Downstairs is a young girl and her boyfriend; she has just gotten an entry level job with a magazine called Frame, and discovers that this amazing photographer lives upstairs. She kind of maybe falls in love with her and we se what happens as a result. It doesn't have a happy ending, nobody finds true love, it is very opportunistic, and I think it is a whole new coming of age for lesbian cinema.
Are there any films where the queer transposes itself onto the heterosexual reality?
Todd Haine's Safe is an example of how queer sensibility travels into more mainstream cinema and heterosexual story. There is also the notion of how illness and normativety can be played our through a woman.
What are the book sources we can go to to find a history of being gay and lesbian that are not so separatist in their approach to representation?

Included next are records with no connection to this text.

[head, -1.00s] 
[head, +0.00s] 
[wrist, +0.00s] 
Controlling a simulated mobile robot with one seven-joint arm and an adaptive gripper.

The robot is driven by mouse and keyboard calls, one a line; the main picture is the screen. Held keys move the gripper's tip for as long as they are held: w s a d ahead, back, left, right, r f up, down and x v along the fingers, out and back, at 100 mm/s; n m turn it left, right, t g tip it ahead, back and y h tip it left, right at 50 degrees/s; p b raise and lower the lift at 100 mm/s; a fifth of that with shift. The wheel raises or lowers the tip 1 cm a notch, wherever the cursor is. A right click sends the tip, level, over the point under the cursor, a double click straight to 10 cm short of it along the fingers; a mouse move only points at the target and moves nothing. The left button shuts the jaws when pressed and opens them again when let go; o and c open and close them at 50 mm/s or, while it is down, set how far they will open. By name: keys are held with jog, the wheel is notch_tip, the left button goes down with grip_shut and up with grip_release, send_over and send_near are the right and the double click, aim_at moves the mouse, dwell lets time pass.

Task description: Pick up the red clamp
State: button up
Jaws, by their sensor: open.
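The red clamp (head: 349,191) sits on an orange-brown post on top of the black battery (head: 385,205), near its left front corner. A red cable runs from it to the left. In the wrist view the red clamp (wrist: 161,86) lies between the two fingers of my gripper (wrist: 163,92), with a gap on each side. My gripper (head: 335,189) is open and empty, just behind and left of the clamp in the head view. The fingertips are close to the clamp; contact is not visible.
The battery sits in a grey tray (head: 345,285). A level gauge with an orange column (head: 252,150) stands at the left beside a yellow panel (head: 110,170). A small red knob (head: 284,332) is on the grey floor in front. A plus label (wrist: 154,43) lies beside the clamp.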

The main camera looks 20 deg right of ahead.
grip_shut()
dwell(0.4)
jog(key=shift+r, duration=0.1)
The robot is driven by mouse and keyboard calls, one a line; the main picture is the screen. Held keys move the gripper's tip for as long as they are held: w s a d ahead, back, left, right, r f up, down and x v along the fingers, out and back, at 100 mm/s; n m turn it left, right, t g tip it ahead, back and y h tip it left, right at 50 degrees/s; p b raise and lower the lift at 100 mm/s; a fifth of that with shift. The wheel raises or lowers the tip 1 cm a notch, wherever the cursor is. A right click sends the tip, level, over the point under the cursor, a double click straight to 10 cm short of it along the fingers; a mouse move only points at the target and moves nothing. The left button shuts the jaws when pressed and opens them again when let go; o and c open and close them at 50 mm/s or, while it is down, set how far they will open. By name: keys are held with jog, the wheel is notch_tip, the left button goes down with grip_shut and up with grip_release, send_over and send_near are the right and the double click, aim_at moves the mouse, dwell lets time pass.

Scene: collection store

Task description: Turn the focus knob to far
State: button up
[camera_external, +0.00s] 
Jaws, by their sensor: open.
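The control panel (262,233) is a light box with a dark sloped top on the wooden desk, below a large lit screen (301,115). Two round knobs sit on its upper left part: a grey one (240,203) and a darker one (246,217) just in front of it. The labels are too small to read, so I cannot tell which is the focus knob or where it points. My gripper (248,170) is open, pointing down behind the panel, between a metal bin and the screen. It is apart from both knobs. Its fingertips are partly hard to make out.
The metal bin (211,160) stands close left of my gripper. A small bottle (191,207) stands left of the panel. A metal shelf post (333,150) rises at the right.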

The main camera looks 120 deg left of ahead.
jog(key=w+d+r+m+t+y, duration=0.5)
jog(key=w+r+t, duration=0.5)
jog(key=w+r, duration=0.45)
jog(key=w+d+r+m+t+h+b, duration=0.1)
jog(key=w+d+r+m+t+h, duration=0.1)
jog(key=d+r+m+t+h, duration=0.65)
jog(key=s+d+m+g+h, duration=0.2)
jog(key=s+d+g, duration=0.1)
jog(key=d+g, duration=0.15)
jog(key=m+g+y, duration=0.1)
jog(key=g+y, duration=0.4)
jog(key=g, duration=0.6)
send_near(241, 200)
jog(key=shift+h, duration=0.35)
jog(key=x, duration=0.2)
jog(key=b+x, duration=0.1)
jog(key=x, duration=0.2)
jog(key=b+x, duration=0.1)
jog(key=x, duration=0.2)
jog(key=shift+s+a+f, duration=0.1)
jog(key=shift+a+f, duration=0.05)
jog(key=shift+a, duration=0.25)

There is one called Before Stonewall that is a documentation of gay and lesbian history. In an interesting way The Times of Harvey Milk — even though it is more about gay history, there are a lot of lesbian voices in it. You can see his attempt to clean up his act and get elected and how his own public political image changes. He starts out with this notion of folly as a campaign strategy in the beginning and moves away from it in the end.
Have we lost anything by receiving a certain amount of respectability from the mainstream?
Well, there are those lesbians over fifty who will talk frankly about a sense of loss and excitement of the old bars. To have to travel several hours to go to a bar, the excitement of living lives that were circumspect or taboo, the excitement of having to figure who was and wasn't.